Who I'm talking to & Not talking to...

I’m not directing this toward a “smart” kid, just the one who has an average IQ. He would be smart enough to graduate from most colleges but likely won’t qualify for Harvard, Princeton or Yale. This, however, is an advantage since these universities are viewed as finishing schools for the Left-wing elite. The only reason to aspire to the Ivy League schools is to develop a network you may want to use later in your career.

Getting started...

I recommend that rather than attending high school he learns online, home schooling. Several alternatives are available and I would suggest the Ron Paul curriculum. This curriculum is very well suited to the overall idea behind this post. Online instruction allows him to go at his own pace without being held back by slow learners or left behind by smarter students. He can also work throughout the year, which gets him out of high school a year earlier than expected, which is a huge advantage considering the power of compounding dollars…the earlier he starts the greater the return at an earlier age.

The Plan...School

He should start studying for the College Level Examination Program (CLEP) exams in his sophomore year.
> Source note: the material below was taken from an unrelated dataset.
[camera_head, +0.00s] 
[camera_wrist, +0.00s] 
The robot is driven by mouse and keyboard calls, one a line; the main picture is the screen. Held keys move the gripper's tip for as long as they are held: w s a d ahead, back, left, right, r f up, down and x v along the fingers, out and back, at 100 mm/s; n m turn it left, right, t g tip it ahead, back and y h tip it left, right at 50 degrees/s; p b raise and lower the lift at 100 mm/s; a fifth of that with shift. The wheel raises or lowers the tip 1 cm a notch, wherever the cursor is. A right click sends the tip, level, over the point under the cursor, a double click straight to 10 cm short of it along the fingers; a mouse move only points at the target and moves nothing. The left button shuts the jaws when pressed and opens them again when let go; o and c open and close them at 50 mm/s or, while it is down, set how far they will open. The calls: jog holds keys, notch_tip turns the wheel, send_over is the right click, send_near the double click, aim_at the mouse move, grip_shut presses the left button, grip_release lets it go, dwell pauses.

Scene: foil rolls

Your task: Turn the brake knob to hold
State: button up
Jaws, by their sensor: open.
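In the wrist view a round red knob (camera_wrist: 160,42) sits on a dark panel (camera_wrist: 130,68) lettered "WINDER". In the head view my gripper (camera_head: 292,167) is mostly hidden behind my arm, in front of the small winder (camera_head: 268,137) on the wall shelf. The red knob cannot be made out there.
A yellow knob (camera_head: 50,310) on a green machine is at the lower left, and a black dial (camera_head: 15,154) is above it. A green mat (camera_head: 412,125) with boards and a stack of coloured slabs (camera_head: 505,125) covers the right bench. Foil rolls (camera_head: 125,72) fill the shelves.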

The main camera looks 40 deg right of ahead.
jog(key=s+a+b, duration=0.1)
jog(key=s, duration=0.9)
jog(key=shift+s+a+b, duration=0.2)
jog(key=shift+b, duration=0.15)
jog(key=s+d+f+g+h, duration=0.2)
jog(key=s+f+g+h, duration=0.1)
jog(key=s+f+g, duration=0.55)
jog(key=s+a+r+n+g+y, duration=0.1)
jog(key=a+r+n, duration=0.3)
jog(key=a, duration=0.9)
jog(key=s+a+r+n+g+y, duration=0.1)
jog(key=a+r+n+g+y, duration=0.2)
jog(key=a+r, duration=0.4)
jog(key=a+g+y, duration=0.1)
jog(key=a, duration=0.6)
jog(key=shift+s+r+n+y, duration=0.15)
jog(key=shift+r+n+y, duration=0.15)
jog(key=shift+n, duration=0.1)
Even if he does not pass one at the end of his sophomore year, he should purchase at least two CLEP study guides and study all summer. Passing even one exam will boost his confidence, which is essential. Time management/self-governance is also crucial, and he should learn it by taking a course on “how to study” through the Ron Paul Curriculum.

To manage his time effectively, he should study/work for eight hours a day, including five hours of school, an hour of chores, an hour for hobbies that could turn into specialized skills, and an hour to prepare for a CLEP exam. He should add an hour a day at the beginning of each academic year, and by the end of high school, he should be working 12 hours a day. Ideally, he should get involved in some kind of local charity every Saturday, which helps him gain the trust of adults. The extra hours should be devoted to a part-time job where he uses the self-governance learned through his years of study to be on time, diligent and productive. Between the charity work and the part-time job, he can be assured that there will be an abundance of opportunity when he graduates from school.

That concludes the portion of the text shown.